■ **Data shown**
▼▼▼
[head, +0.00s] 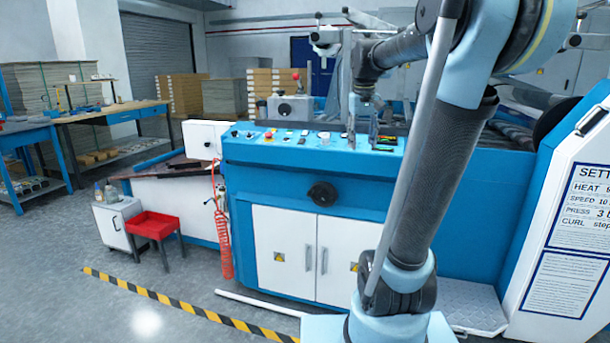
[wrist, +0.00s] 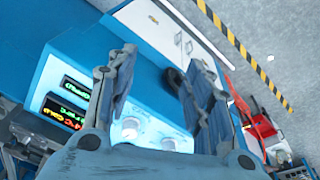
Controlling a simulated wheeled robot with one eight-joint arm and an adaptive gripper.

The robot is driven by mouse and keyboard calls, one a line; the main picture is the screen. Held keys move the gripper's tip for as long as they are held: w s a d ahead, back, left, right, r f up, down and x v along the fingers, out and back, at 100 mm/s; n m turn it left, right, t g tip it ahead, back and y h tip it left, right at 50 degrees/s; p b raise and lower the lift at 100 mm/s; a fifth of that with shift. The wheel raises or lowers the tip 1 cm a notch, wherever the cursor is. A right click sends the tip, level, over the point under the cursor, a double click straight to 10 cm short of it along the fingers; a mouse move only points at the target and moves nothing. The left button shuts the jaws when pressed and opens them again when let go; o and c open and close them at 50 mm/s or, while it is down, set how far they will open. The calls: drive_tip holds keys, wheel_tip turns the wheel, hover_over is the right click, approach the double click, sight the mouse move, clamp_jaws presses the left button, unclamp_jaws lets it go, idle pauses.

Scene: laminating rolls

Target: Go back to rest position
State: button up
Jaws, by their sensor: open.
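In the head view my gripper (head: 362,115) hangs pointing down at the end of my arm, just over the control panel (head: 300,142) of the blue laminating machine (head: 290,180). In the wrist view my gripper (wrist: 164,62) has its two fingers spread apart, with nothing between them. Behind the fingers are the blue machine front, two lit displays (wrist: 67,100) and pale round dials (wrist: 130,128). The black round knob (wrist: 175,82) is partly hidden by the right finger. I cannot judge the exact gap between fingertips and panel.
A white settings board (head: 575,230) is at right. Yellow-black floor tape (head: 180,307) crosses the open floor. A workbench (head: 110,112) stands back left.

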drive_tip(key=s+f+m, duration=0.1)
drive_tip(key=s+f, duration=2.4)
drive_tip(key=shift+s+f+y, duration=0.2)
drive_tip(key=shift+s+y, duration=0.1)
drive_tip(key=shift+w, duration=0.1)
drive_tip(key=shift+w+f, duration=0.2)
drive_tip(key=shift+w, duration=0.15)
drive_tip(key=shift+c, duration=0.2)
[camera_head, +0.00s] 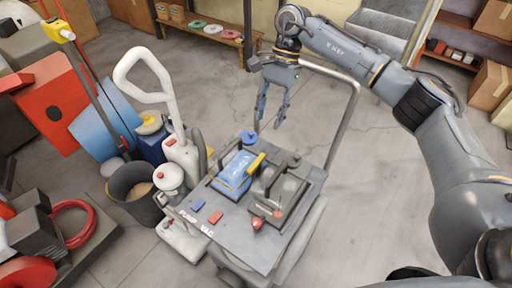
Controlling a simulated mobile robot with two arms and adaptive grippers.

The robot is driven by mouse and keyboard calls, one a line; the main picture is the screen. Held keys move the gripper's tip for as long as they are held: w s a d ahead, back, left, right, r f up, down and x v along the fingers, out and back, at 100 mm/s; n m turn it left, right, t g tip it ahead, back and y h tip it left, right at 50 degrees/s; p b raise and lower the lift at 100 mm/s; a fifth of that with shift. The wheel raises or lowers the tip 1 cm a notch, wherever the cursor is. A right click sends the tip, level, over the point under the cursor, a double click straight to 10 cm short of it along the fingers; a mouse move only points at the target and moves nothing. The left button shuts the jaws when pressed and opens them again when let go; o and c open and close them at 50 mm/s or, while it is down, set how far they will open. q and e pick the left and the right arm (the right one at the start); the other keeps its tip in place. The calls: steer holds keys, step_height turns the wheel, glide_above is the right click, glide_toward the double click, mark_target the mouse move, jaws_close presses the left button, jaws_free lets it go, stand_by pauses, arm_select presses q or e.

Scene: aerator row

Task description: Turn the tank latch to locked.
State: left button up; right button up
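The machine (240,250) has a grey top panel marked with "VAC" and stands in the middle. On its panel are a blue tank (233,172) and a dark grey housing (283,190). A yellow lever (256,163) lies slanted between them and may be the tank latch; I cannot read its locked mark. A blue knob (248,137) is at the far edge. My right gripper (268,124) points down with its fingers apart and empty, above and beyond the panel's far edge, near the blue knob. My left gripper is not in view.
A red knob (257,223) is on the panel's near side. A metal handle bar (345,125) rises at the panel's right. A white upright cleaner (178,150) and a dark bucket (137,190) stand close on the left. The floor (390,220) to the right is clear.

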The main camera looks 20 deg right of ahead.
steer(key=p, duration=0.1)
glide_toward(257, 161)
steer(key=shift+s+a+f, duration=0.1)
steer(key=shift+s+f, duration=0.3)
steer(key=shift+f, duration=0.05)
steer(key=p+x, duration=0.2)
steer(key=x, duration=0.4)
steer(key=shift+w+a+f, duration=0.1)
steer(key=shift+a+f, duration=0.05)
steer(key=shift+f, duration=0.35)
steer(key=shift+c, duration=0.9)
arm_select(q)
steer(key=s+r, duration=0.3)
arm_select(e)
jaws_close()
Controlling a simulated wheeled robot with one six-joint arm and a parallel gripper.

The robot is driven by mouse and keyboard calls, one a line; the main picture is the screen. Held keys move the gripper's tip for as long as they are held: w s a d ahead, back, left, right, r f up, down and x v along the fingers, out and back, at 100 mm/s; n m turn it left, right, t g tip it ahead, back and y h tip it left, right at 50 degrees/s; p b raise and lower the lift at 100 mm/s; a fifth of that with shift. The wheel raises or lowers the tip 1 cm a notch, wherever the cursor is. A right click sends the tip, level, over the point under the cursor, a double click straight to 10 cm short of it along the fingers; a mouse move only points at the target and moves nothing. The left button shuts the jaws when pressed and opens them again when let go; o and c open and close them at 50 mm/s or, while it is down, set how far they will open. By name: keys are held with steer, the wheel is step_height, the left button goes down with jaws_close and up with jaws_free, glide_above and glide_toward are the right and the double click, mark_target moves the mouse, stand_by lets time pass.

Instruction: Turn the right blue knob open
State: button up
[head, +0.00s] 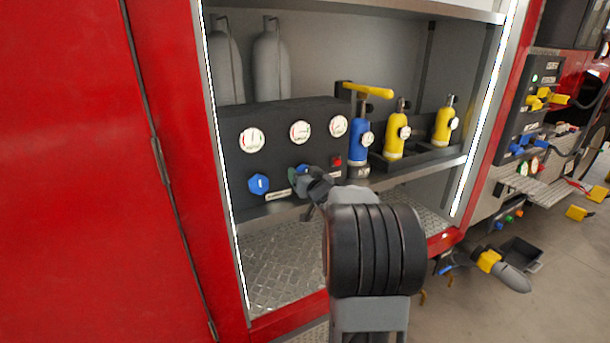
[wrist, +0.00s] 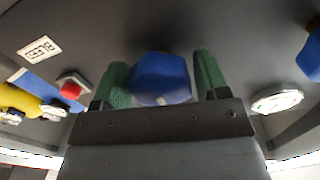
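The right blue knob (wrist: 160,80) sits on the dark panel, between the two green fingers of my gripper (wrist: 161,70) in the wrist view. The left finger is close against the knob's edge or overlaps it. A narrow gap shows between the knob and the right finger. In the head view my gripper (head: 297,177) is at the panel and hides most of this knob; only a bit of blue (head: 302,168) shows. The left blue knob (head: 259,184) is uncovered, and it also shows at the right edge of the wrist view (wrist: 313,56).
A red button (head: 337,160) is right of the knob in the head view. White gauges (head: 300,132) line the panel above. A blue cylinder (head: 359,140) with a yellow handle and two yellow cylinders (head: 396,138) stand to the right. The red door (head: 75,170) is at left.

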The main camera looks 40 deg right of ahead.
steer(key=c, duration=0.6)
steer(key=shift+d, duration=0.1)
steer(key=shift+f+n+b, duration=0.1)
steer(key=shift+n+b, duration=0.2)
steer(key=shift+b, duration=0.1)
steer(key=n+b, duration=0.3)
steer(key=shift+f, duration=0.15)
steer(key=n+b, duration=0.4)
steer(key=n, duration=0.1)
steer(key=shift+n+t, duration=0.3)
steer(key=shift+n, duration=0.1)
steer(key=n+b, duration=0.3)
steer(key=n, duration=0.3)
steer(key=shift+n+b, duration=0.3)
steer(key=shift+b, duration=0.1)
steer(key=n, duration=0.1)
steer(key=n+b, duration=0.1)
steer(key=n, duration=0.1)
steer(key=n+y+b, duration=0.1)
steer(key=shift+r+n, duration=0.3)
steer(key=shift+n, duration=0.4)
▲▲▲
■ **Stated task**
Above are some records. Count the lines among them with the word "joint", and answer with the number only.

■ **Response to the task**
2